On Wednesday, sophomore Lara Haft convened the Coffeehouse and asked all of us to turn off our normal audience-participation mode (read: quiet, no thumbs tapping on screens, no murmurs to disturb the performers). Disturbance, she explained, should be the norm for this event. She reminded us—or, explained—that this was a poetry slam, and we—slouched and standing and sipping nice drinks—would need to give to the performers so that they could give back. “So, that means snapping,” Haft said, demonstrating, “and if you like what they’re saying, if it speaks to you, say mmmm!”
And mmmms were said. We gave so that they could give back. The evening—under the heady title “Apartness: Poetry, Race, and the Ethics of Storytelling”—began with a slew of diverse slam poets from Duke and Durham and everywhere in between. There was a high-schooler who spoke with elegant immediacy about her race and family history; there was G Yamazawa, a Durham native and the 2014 National Poetry Slam Winner. He performed poems about identity and growing up as a North Carolina-born Japanese-American (“Make some noise if you grew up in an immigrant household!”). His language drifted in and out of conversational Japanese; his parents and his grandmother were in the crowd, laughing in response to G’s family jokes.
I’d attended spoken word events before, but perhaps never listened as closely. I was struck by how all the poems performed on Wednesday spoke so distinctly to where each of the performers comes from: their families, their ethnicities, their histories. Each piece was inextricable from its speaker; each piece was unapologetic presence. Collectively, they felt like origin stories unfurled in real time. Lara, who spent her summer as a Kenan Summer Fellow conducting oral histories with woman veterans of the civil rights and anti-apartheid movements in Birmingham, Alabama and Cape Town, South Africa, respectively, shared a poem about what it felt like to be a “wannabe poet with a research grant.” I edited Lara’s letters home over the summer but hadn’t met her in person until this week. Through her letters, I had one idea of her story and how she came into this particular research project. I watched (and edited) as she moved through different communities and physical geographies, trying to reconcile her outsiderness—her apartness—in each one. In her powerful final piece, she writes about her journal from the summer, which was unexpectedly destroyed:
I flipped gingerly through the soggy pages, taking stock of everything I’d written.
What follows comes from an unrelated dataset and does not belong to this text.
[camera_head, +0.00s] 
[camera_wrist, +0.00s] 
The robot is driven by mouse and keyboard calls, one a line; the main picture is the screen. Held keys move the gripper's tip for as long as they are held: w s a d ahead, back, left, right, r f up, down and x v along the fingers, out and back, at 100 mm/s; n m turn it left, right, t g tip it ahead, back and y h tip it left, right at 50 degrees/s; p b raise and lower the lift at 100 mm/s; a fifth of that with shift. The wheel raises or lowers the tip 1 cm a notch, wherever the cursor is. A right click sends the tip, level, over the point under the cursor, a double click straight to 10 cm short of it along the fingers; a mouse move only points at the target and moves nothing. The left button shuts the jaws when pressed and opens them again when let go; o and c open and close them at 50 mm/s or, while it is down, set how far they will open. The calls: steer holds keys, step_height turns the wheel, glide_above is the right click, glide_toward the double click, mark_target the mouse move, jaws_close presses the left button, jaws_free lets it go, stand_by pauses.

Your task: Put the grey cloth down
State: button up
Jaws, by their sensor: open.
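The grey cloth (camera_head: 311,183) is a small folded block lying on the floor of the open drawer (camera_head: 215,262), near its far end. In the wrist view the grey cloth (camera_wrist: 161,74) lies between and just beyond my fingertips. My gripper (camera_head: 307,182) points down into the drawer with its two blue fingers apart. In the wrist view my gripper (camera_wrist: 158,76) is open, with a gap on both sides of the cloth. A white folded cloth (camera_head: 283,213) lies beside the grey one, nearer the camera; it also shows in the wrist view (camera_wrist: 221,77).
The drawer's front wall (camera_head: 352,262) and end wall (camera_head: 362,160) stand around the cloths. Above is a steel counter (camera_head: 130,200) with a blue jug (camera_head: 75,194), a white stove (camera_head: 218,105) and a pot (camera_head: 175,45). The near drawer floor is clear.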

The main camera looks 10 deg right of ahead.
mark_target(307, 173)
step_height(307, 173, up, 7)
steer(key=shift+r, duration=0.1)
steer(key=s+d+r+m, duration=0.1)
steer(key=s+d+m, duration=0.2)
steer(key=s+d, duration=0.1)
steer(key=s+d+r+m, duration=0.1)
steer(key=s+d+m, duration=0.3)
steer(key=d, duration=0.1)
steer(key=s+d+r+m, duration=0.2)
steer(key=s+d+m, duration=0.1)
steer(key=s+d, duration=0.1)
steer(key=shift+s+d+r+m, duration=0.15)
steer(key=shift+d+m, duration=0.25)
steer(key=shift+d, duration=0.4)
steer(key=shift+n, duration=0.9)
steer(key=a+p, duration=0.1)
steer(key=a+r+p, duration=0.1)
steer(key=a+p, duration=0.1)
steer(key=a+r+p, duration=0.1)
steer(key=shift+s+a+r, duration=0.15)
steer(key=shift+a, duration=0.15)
Since I’d started the notebook, at the beginning of the summer, I’d filled 157 pages. There are doodles, to-do lists, notes scribbled during my interviews. There’s the first version of these blog posts, notes to self, drafted poems about parking lots, single mothers, and mince-meat pies. There’s Eileen’s kitchen table, where she shows me newspaper clippings and I give her computer lessons. There’s the scent of frying samosas in Davinia’s kitchen, where her stories of anti-apartheid marches blend with the sound of bubbling oil.
I realize it’s not a moral or perfect phrasing I need for my poems, but these flickering, precarious images. It’s these moments, suspended in ink, over which I feel like a guardian. There’s a certain ink-blotness of time, a blurring that seeps in from the edges. Decades leak like open water bottles, memories fade to pinks and oranges. Stories of the past warp and whither, from time or misspellings or the solubility of ink.
Reading something on paper and hearing it in person are never the same, right? Each form gives a different effect; each encounter with the material produces a different response. During the panel that followed the performances, Professors Adriane Lentz-Smith (Duke) and Randall Kenan (UNC), along with G Yamazawa, talked about the preservation and passage of stories from their different disciplinary perspectives. They talked about what their work aims to do; as a historian, Lentz-Smith explained, she “pushes people to inhabit,” whereas a poet might “push people to see.” All storytellers, they agreed that the ethics of storytelling are endlessly complicated, but that there is worth, after all, in the telling. The worth circles back to the ethical responsibility of the teller. It’s about “making your choices visible,” Lentz-Smith said. Coming together that evening and listening to each others’ stories felt like an exercise in visibility—an acknowledgement of apartness, but a movement, if even for a few hours’ time, toward togetherness.